Source material:
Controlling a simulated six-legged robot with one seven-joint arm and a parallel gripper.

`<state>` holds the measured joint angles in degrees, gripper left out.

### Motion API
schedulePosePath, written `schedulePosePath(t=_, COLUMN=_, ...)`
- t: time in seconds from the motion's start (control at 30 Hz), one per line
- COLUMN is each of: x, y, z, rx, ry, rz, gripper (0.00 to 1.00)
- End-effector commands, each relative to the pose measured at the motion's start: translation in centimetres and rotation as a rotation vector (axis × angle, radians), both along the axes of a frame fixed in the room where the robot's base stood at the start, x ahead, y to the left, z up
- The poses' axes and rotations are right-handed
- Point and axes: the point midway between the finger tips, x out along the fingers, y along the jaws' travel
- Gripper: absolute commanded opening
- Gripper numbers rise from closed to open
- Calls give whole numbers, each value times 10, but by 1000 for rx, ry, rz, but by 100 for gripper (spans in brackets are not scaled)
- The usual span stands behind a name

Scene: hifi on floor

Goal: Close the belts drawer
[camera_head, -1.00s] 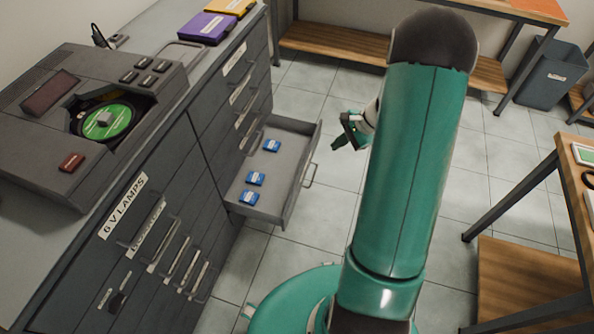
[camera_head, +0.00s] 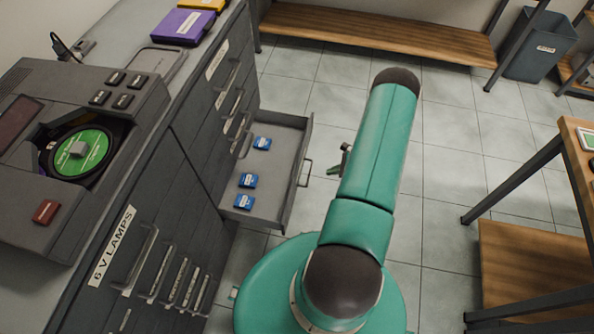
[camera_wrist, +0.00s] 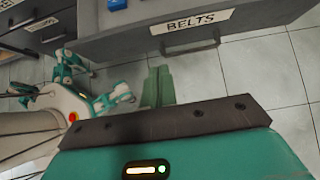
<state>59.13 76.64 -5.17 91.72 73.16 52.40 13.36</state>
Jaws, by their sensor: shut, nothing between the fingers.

Given task:
Identify the lines above that contain the word "from", then copy them.

Solution for this task:
- t: time in seconds from the motion's start (control at 30 Hz), one per line
- Gripper numbers rise from closed to open

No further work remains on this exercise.